I'm going to be reading at the next Short Fuse event, where the theme is Tales from the Crypt. The event starts at 8:30pm on Thursday 23rd and will be in the Studio Bar at the Komedia. Tickets are £4 on the door.
A few years ago I saw Stewart Home read at Tight Lip. His reading was impressive – partly because he read one story through a ventriloquist's dummy, and partly because he'd memorised his stories. At the start of the reading he announced, "If it's worth reading, it's worth remembering."
I'm going to try memorising the story I'll be reading next Thursday. The interesting thing is whether the reading will work without the prop of a sheet of paper. It may be that my performance looks better when I'm holding something rather than having my hands free. I'll have to see how well it works during my practise.
The 23rd also sees the launch of Ros Barber's new collection, Material. The launch party starts a little before Short Fuse, so hopefully I can catch Ros's reading and pick up a copy of the new book before heading to the Komedia.
I spent a lovely long weekend in Derbyshire. I visited ChristmasWorld (photos to follow), read, and fed the ducks with my niece – or, rather, fed bread to the ducks with my niece. I feel wonderful after the break and seem to have brought some of my calm back with me.
I returned yesterday in time to go to Sparks Night at the Three and Ten. Sparks night is a short story night which distinguishes itself from other local nights by adding a visual element. A photograph is commissioned for each story and projected behind the reader. I've been wondering for a while about the addition of musical/visual additions to spoken word and it seems to work very well indeed, helping to focus attention on the reader.

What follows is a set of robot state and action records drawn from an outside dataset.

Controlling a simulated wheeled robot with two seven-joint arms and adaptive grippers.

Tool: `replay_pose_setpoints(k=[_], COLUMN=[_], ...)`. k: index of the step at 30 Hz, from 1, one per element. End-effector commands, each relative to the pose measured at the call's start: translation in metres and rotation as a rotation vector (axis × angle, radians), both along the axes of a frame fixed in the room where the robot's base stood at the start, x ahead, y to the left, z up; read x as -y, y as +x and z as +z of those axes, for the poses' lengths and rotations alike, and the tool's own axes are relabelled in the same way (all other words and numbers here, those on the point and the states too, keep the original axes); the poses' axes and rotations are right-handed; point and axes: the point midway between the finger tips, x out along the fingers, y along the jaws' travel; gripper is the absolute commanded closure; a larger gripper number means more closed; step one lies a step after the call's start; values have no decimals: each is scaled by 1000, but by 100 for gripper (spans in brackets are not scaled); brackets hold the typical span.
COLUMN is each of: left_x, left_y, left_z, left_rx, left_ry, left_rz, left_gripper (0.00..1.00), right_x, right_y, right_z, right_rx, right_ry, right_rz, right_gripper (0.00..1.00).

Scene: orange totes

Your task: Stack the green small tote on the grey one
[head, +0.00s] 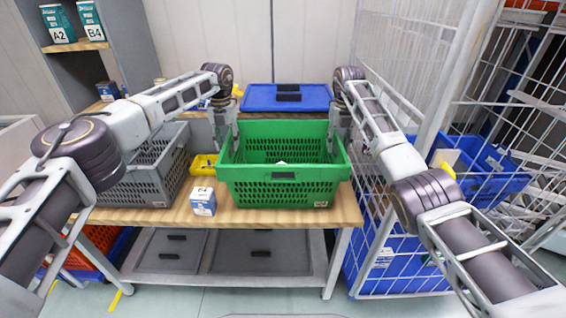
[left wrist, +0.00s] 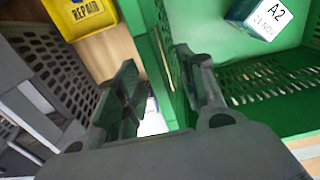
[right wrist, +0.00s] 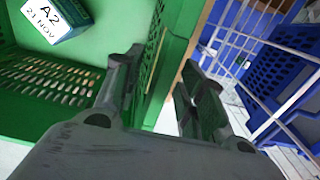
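The green small tote (head: 285,194) stands upright on the wooden table, right of the grey tote (head: 140,191). A small box labelled A2 (left wrist: 262,18) lies inside the green tote; it also shows in the right wrist view (right wrist: 58,20). My left gripper (head: 227,138) is at the green tote's left wall, fingers open, one inside and one outside. My right gripper (head: 338,140) is at the right wall in the same way, with gaps between wall and fingers. The grey tote's interior is partly hidden by my left arm.
A yellow bin marked REPAIR (head: 204,165) and a small white-blue box (head: 203,201) sit between the totes. A blue lidded tote (head: 287,97) is behind. A wire cage (head: 400,60) with blue totes stands close on the right.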

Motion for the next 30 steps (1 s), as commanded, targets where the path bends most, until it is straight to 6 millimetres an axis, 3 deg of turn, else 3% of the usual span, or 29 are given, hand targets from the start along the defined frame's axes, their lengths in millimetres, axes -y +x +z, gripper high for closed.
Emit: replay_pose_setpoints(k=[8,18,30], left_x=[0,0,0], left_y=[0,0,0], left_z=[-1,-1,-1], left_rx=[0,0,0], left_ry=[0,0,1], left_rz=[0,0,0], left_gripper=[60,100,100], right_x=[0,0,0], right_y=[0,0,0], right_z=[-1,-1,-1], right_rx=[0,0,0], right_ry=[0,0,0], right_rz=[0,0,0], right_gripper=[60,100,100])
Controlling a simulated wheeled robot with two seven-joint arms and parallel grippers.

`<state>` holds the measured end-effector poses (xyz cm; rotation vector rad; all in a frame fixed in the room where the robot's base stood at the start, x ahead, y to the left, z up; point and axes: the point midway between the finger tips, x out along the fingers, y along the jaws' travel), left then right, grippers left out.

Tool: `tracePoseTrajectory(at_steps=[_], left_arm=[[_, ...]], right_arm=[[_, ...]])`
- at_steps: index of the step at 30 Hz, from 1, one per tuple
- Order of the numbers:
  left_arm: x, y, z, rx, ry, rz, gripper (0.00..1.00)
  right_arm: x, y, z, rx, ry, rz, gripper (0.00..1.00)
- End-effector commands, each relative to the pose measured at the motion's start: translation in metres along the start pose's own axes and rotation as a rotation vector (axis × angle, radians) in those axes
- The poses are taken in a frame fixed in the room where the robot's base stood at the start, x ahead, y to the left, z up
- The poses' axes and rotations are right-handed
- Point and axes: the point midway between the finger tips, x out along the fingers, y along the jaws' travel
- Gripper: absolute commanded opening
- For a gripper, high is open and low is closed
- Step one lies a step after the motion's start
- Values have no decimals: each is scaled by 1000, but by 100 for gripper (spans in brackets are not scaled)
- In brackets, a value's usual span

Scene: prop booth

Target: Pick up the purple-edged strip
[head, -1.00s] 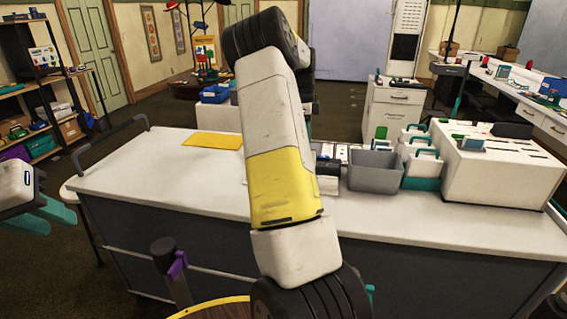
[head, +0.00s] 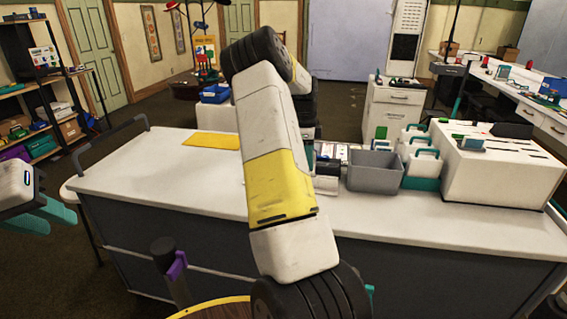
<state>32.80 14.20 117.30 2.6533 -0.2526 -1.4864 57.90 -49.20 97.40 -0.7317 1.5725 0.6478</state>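I cannot make out a purple-edged strip in the head view; the arm in the middle hides part of the white counter (head: 400,215) and the small items behind it. My left gripper (head: 48,214) is at the left edge, off the counter's left end. Its teal fingers look apart, with nothing seen between them. My right arm rises across the middle of the view and bends at the top. Its gripper is hidden behind the arm, so I cannot see whether it holds anything.
A grey bin (head: 374,171), white-and-teal holders (head: 423,168) and a white slotted box (head: 500,165) stand along the counter's right. A yellow sheet (head: 212,140) lies at its back left. A dark post with a purple part (head: 177,267) stands in front.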

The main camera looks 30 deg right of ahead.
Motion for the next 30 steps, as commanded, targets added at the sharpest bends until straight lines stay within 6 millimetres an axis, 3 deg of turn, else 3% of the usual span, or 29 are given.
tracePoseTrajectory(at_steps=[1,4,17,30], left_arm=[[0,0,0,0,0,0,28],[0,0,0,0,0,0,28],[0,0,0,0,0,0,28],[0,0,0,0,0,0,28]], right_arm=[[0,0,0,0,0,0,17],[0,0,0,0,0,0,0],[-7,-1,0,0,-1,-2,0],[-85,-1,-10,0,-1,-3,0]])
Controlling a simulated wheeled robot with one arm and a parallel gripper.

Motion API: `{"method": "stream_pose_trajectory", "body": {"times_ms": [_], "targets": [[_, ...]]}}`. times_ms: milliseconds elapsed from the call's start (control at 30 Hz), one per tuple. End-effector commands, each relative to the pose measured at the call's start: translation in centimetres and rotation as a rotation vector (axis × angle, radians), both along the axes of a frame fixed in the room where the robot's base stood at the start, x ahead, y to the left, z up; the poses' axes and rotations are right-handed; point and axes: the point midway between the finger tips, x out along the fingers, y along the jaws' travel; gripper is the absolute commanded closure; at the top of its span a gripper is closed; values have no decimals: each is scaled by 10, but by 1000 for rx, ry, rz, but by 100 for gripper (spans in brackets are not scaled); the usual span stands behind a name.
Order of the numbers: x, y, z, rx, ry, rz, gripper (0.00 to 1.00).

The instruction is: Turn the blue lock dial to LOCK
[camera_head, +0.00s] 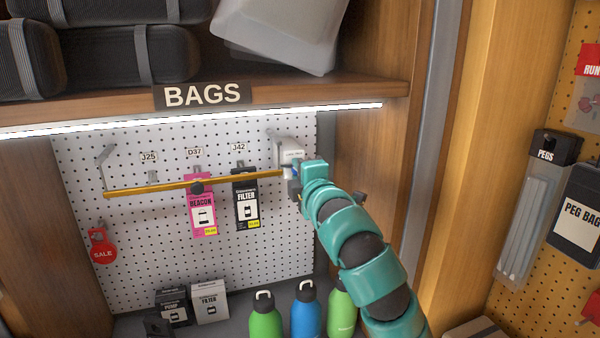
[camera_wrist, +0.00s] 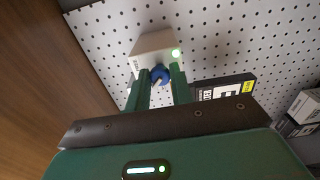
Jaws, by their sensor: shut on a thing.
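The blue lock dial (camera_wrist: 159,75) sits on the front of a white lock box (camera_wrist: 158,45) on the pegboard. In the wrist view my gripper (camera_wrist: 162,80) has its two green fingers around the dial, shut on it. A green light shows on the box's right side. In the head view the lock box (camera_head: 289,152) stands at the right end of a yellow bar (camera_head: 240,180), and my gripper (camera_head: 293,180) reaches it from the right. The dial is mostly hidden there. Its marks are too small to read, so I cannot tell its setting.
A pink Beacon pack (camera_head: 202,220) and a black Filter pack (camera_head: 246,212) hang behind the bar, left of my gripper. Several bottles, such as a blue one (camera_head: 306,312), stand below. A wooden shelf (camera_head: 300,92) is above, and a wooden side panel (camera_head: 370,160) is close on the right.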

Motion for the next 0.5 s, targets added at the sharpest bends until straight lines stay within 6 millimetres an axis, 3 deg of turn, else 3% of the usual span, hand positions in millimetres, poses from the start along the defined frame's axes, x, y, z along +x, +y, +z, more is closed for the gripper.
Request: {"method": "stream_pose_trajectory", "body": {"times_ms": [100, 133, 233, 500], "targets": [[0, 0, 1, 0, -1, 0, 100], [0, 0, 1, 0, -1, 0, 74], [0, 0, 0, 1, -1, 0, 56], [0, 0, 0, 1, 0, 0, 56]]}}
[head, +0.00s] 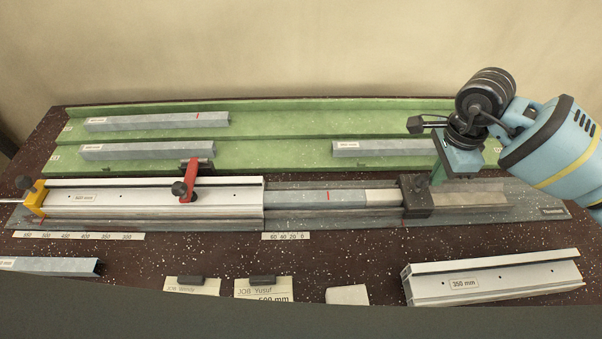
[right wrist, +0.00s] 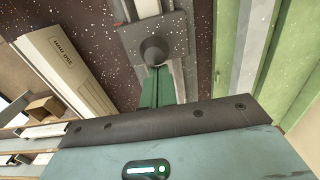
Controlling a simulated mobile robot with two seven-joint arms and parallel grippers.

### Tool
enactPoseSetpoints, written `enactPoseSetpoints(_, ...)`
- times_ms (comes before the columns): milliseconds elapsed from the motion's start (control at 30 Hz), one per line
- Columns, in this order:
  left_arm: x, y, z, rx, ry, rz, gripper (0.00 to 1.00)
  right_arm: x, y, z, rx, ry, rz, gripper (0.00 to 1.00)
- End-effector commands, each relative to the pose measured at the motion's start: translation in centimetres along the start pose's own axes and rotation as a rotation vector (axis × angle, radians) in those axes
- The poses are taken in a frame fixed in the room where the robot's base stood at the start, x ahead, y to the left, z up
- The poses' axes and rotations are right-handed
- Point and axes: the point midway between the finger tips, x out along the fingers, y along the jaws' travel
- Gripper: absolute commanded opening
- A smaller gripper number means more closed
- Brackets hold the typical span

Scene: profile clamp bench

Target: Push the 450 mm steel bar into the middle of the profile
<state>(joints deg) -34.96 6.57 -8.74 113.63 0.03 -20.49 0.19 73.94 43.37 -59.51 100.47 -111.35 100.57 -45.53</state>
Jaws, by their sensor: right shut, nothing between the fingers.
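A white profile (head: 130,198), its label looking like 500 mm, lies along the left of the dark bench rail. A grey steel bar (head: 300,197) with a red mark sticks out of the profile's right end; its left part is hidden and its length label is not visible. A lighter block (head: 381,197) meets the bar's right end, with a dark slide (head: 416,212) behind it. My right gripper (head: 438,176) is shut and empty, its green fingers (right wrist: 156,90) at the slide's round knob (right wrist: 154,50); contact is unclear. My left gripper is out of view.
A yellow end stop (head: 35,199) and a red clamp (head: 190,178) are at the profile. Spare grey bars (head: 155,121) lie on the green rack (head: 280,107). A 350 mm profile (head: 490,279) and job cards (head: 262,289) lie in front. The rail right of the slide is clear.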

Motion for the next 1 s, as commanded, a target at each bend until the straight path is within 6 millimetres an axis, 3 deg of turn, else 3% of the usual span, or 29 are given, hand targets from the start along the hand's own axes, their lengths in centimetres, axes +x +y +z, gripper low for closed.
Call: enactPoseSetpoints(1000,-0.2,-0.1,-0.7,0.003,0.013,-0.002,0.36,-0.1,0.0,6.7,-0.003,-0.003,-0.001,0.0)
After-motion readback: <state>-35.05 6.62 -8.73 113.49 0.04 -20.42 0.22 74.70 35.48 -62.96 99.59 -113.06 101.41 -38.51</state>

The standard of the stories and the readings were high. The night started with Joel William's story about dwarves (as seen in Penumbra #3 – full text also available in this PDF). There was also a brilliant story about physics and grief, but my favourite was Porn Mallow by Sara Crowley (full text available here). The reader said she was nervous, but did a brilliant job. The photographs were also very good and had a range of different styles.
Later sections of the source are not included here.